Caravane au Catatumbo : un nouveau modèle éducatif en incubation dans les montagnes du Motilón

Photo © Periferia Prensa Alternativa

Le droit à l’éducation est violé de manière quotidienne au Catatumbo, que ce soit par le manque d’infrastructures scolaires de différents niveaux ou par l’absence de documents légalisant les écoles existantes, empêchant la réception de ressources pour améliorer leur état. Malgré ce portrait, il n’y a pas que des problèmes au Catatumbo, mais également des solutions et initiatives propulsées par les communautés en guise de résistance. La Caravane avait le mandat, parmi d’autres, de rendre visible la force de cette organisation communautaire.

Introduction par Sabine Bahi


Juan Alejandro Echeverri – Periferia Prensa Alternativa

LA TRINIDAD/Catatumbo. Sur 100 enfants qui entrent à l’école dans le Catatumbo, seul.es 27 terminent leurs études secondaires.

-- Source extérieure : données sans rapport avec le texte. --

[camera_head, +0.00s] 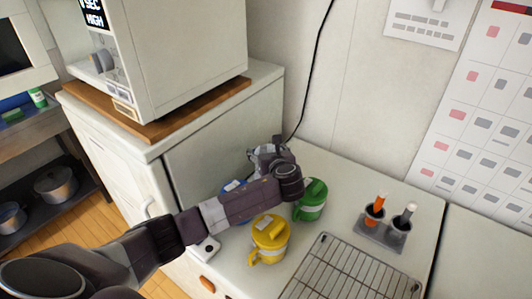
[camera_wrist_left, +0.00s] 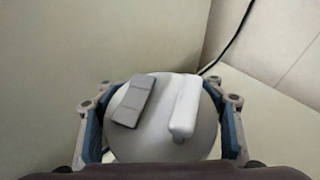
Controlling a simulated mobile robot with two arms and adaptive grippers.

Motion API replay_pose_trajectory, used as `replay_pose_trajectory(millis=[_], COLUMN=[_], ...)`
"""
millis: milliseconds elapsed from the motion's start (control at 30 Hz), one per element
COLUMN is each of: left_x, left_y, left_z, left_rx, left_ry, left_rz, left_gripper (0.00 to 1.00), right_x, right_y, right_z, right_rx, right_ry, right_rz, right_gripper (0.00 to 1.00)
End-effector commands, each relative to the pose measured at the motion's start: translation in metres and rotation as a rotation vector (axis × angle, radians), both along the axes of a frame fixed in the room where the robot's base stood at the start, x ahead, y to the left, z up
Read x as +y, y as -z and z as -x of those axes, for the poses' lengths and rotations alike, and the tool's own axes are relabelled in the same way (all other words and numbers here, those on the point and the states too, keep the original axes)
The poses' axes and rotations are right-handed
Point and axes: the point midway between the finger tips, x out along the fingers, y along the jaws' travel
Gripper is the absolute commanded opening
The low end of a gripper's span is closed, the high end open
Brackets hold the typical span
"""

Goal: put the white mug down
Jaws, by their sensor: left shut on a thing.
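The white mug (camera_wrist_left: 204,128) is between the fingers of my left gripper (camera_head: 268,152) in the left wrist view. Its round white top carries a grey tab and a white bar. My left gripper is shut on it, one finger at each side. In the head view the gripper is over the back left of the white counter (camera_head: 335,195), by the cabinet side. My own gripper and wrist hide most or all of the mug there, so I cannot tell whether its base touches the counter. My right gripper is in neither view.
A green mug (camera_head: 311,200) stands just right of my wrist. A yellow mug (camera_head: 269,238) stands in front, and a blue mug (camera_head: 232,187) is partly behind my arm. A wire rack (camera_head: 345,275) and a holder (camera_head: 382,232) with two items are right. A microwave (camera_head: 185,60) stands left.

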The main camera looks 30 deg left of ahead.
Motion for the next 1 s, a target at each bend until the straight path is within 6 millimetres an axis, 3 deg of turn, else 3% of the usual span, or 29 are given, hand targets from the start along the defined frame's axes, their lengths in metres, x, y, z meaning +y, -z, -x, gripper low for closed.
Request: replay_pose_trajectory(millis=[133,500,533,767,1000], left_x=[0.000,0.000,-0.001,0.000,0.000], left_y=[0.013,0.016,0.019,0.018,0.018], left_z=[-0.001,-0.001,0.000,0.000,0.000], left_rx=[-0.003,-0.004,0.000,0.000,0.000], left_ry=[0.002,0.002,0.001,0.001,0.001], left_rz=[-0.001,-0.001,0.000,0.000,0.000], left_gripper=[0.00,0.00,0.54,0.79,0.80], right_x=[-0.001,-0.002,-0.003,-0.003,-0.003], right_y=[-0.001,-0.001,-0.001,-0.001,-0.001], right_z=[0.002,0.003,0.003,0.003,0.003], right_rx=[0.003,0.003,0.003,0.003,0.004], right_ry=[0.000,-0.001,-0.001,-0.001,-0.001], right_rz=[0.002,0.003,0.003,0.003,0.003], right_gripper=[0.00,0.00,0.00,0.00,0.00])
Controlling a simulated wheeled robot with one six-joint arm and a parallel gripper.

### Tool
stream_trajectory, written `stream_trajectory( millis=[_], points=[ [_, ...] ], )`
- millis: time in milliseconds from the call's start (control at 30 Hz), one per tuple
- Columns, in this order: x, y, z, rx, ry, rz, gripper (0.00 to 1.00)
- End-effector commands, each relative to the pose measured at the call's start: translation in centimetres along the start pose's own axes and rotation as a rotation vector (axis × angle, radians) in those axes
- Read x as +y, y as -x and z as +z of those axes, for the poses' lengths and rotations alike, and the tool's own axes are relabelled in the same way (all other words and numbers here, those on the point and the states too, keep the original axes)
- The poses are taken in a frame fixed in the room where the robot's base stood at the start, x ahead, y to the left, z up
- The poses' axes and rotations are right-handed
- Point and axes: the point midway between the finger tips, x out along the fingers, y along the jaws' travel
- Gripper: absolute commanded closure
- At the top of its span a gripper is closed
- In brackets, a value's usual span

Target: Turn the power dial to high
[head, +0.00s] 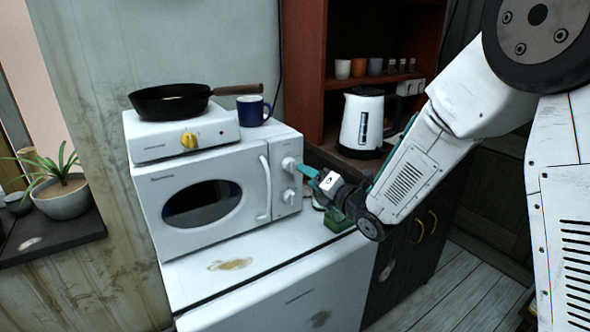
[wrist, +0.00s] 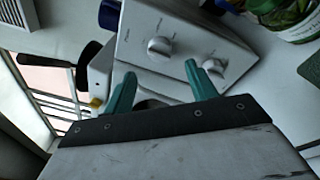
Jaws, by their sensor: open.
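The white microwave (head: 225,190) has two round dials on its right panel, an upper dial (head: 289,164) and a lower dial (head: 289,196). Their labels are too small to read, so I cannot tell which is the power dial. In the wrist view the panel appears turned, with the upper dial (wrist: 160,49) and the lower dial (wrist: 213,65). My gripper (head: 310,174) is open, with teal fingers just in front of the upper dial. In the wrist view my gripper (wrist: 160,72) has its fingertips on either side of that dial's line, apparently apart from it.
A hot plate (head: 160,146) with a yellow knob (head: 189,140), a black pan (head: 170,103) and a blue mug (head: 251,111) sit on the microwave. A kettle (head: 361,125) stands on the shelf behind my arm. The white top (head: 285,250) in front of the microwave is mostly clear.

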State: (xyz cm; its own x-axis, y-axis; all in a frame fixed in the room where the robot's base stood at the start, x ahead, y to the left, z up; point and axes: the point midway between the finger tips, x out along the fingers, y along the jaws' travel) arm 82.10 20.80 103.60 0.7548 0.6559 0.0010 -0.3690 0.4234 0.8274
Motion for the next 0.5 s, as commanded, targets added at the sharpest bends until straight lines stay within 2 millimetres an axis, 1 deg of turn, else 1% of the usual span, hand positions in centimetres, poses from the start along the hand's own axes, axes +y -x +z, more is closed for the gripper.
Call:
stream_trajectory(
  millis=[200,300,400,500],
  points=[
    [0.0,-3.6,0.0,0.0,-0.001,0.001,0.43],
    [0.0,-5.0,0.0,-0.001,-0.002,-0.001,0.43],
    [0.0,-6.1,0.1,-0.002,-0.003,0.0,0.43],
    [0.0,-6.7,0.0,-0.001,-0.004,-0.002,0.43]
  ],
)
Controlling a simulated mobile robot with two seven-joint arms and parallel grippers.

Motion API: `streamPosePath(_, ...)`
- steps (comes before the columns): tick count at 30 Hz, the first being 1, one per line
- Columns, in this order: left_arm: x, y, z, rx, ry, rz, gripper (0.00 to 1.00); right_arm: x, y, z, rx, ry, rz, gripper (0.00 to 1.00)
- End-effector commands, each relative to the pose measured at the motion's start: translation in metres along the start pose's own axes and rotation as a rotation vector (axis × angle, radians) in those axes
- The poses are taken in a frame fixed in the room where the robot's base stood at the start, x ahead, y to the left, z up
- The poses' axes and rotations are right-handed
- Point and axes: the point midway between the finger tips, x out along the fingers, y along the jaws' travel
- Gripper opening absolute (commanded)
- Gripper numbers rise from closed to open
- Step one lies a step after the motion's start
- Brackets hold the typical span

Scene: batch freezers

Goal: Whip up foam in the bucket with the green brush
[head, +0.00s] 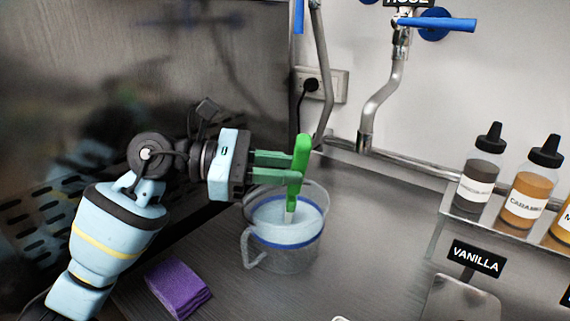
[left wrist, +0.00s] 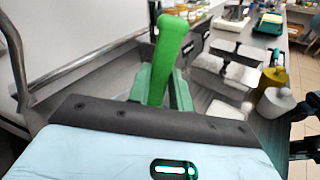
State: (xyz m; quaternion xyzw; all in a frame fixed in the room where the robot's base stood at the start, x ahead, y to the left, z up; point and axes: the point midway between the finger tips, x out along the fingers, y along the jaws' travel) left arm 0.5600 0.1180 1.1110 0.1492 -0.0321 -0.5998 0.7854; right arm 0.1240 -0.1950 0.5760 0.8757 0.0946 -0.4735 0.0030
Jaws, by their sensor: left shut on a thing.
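The green brush (head: 300,165) stands nearly upright, its lower end inside the clear bucket (head: 284,258). The bucket has a blue band and a handle on its left side, and pale liquid shows inside it. My left gripper (head: 292,168) is shut on the brush's handle above the bucket's rim. In the left wrist view the green brush handle (left wrist: 168,55) stands between the green fingers. The brush's head is hidden in the liquid; I cannot tell whether it touches the bottom.
A purple folded cloth (head: 178,287) lies left of the bucket. A shelf on the right holds sauce bottles (head: 528,185), with a VANILLA sign (head: 478,259) below. A tap pipe (head: 382,95) comes down behind. A dark metal panel (head: 150,60) stands at left. Bare counter (head: 370,240) lies right of the bucket.

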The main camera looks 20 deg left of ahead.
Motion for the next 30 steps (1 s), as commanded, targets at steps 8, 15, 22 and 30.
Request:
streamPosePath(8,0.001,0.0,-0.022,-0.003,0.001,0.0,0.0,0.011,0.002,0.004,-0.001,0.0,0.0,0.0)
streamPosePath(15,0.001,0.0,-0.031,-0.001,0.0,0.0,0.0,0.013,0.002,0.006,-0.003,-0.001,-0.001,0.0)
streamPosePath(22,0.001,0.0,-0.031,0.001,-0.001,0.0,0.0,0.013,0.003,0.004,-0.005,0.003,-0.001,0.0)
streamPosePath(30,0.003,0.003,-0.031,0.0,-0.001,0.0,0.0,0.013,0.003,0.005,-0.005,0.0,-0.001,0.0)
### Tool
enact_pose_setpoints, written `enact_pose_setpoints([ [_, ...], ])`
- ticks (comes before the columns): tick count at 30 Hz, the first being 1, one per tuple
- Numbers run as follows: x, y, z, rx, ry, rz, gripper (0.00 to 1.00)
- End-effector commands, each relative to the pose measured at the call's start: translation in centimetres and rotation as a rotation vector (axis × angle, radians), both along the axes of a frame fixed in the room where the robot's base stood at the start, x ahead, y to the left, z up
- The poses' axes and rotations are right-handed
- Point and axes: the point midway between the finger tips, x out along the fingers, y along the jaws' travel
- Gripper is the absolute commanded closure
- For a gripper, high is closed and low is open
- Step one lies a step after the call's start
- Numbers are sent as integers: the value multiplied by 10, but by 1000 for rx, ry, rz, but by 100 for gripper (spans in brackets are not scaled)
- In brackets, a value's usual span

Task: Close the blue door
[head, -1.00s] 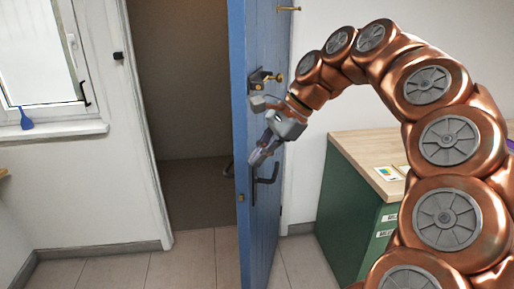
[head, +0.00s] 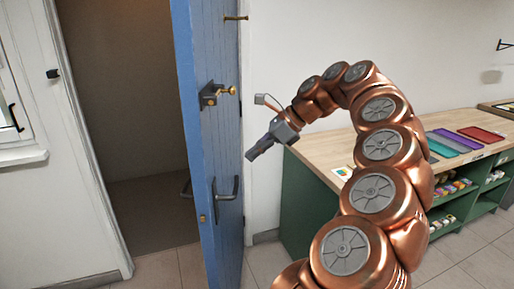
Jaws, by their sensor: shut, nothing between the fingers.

Le taux d’abandon scolaire dans cette région frontalière avoisine les 73 %. Ces chiffres constituent la base d’un projet éducatif pilote unique dans le pays, développé par le ministère de l’Éducation, le Comité d’intégration sociale du Catatumbo (Comité de Integración Social del Catatumbo – CISCA) et les associations communautaires de San Juancito, district de la municipalité de Teorama, ainsi que de La Trinidad et Honduras, districts montagneux de la municipalité de Convención.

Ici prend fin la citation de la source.